Lorige, jeune marque franco-suisse, crée des montres hors normes usinées à partir des plaquettes de freins de prototypes engagés aux 24 Heures du Mans. Un concept unique qui a récemment séduit Peugeot Sport qui revient cette année en endurance. Rencontre exclusive avec les deux fondateurs de cette marque atypique.
Présentation
Rémy Solnon : Bonjour Emeric (Paraud). Vous avez fondé avec Clément Etienvre la marque horlogère Lorige en 2018. Pouvez-vous tout d’abord vous présenter et nous dire quels ont été vos parcours professionnels respectifs ?

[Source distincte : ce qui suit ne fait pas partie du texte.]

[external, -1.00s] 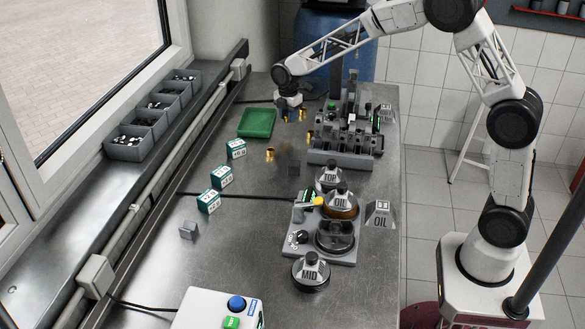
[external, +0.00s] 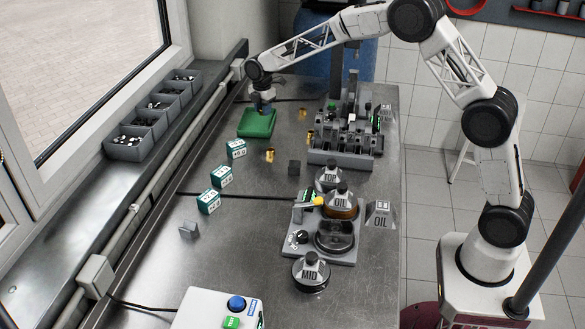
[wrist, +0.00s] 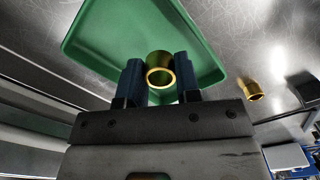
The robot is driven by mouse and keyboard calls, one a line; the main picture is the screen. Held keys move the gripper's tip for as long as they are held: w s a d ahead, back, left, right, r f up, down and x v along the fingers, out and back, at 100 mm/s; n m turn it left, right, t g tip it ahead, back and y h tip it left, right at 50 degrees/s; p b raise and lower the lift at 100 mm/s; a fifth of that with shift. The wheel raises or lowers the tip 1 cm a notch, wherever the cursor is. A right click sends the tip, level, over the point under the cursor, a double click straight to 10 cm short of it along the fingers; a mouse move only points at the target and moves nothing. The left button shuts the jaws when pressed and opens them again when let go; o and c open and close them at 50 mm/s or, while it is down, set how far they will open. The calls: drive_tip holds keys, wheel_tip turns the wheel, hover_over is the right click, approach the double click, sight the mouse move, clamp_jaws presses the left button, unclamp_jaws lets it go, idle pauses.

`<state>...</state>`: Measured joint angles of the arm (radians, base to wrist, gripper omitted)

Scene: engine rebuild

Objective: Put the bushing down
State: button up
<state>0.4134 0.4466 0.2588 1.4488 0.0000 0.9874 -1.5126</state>
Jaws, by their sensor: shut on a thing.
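My gripper (wrist: 159,78) is shut on a brass bushing (wrist: 159,62), held between its two blue fingers in the wrist view. The green tray (wrist: 110,30) lies below and beyond the bushing. In the external view my gripper (external: 262,107) is over the green tray (external: 256,126) at the back left of the bench. The bushing is too small to make out there, and its height above the tray is hard to tell. Other brass bushings stand on the bench, one (external: 270,155) in front of the tray and one (external: 302,114) to its right.
A grey engine fixture (external: 345,150) stands right of the tray. Several green-and-white boxes (external: 236,149) line the left side. A dark block (external: 294,167) and a grey press station (external: 325,240) stand nearer. The window ledge with grey bins (external: 130,142) borders the left.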

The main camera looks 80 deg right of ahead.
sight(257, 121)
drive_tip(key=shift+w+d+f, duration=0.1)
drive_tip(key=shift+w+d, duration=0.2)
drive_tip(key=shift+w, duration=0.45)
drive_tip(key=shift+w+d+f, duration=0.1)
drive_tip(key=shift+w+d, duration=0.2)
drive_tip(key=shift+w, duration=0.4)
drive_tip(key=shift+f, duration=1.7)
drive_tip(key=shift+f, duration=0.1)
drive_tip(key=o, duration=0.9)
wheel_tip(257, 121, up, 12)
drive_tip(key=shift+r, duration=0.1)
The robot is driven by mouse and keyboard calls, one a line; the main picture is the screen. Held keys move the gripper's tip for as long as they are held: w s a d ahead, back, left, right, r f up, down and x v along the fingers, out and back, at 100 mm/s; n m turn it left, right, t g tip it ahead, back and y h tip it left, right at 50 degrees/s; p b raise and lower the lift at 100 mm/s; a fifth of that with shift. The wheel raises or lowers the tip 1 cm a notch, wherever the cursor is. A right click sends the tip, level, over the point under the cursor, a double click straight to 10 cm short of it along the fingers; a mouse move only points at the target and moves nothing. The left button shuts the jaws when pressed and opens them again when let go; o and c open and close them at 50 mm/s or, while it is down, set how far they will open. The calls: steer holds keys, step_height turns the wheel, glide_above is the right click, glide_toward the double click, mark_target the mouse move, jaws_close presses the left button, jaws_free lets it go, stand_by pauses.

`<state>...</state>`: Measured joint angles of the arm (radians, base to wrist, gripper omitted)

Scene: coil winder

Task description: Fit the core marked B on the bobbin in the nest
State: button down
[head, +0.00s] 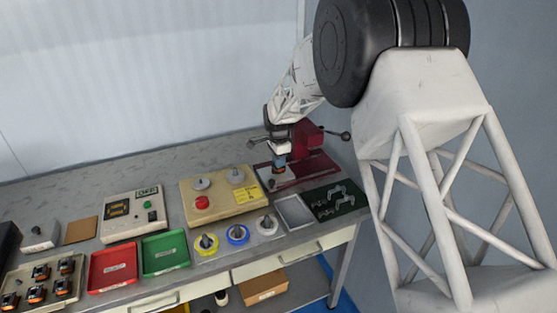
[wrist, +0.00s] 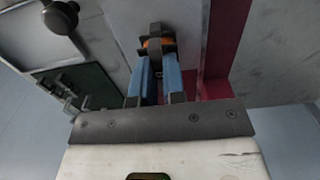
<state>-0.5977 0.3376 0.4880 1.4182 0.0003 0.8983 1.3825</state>
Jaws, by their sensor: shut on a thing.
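My gripper (wrist: 157,68) points down at the red press (head: 312,163) at the back right of the bench. Its blue fingers are shut on a dark grey core-like piece (wrist: 157,31). A band of orange winding (wrist: 158,43) shows with this piece; I cannot tell whether it belongs to it or to a bobbin in the nest. No letter B is readable. In the head view the fingertips (head: 280,168) are low over the press base. The nest and any contact there are hidden by the gripper.
A dark green mat (head: 335,201) and a grey tray (head: 293,212) lie in front of the press. A beige box (head: 222,205) stands left of it. Several dark-and-orange pieces sit in a tray (head: 66,294) at far left. The press's ball-ended handle (head: 345,136) sticks out right.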

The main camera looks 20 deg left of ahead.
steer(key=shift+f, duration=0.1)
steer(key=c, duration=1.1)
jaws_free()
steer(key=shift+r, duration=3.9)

Emeric : C’est pour nous un plaisir de parler de Lorige et d’en expliquer la genèse. Pour ma part j’ai commencé par l’école Sbarro, qui forme au prototypage automobile, puis je me suis spécialisé dans les matériaux composites hautes-performances et c’est après cette formation que j’ai intégré l’écurie Oak Racing.
Clément : Mon parcours est principalement scientifique et technique avec un premier poste dans un bureau d’études pour l’industrie au début de ma carrière suivi d’une bifurcation vers ma passion, le sport automobile et la technique. J’ai ainsi intégré le sport automobile de haut niveau il y a cinq ans avec la participation en tant que staff technique à plusieurs championnats d’endurance de monoplace et d’historique. Ce milieu intimement lié à la technique et à la mesure du temps m’a naturellement amené à m’intéresser à l’horlogerie.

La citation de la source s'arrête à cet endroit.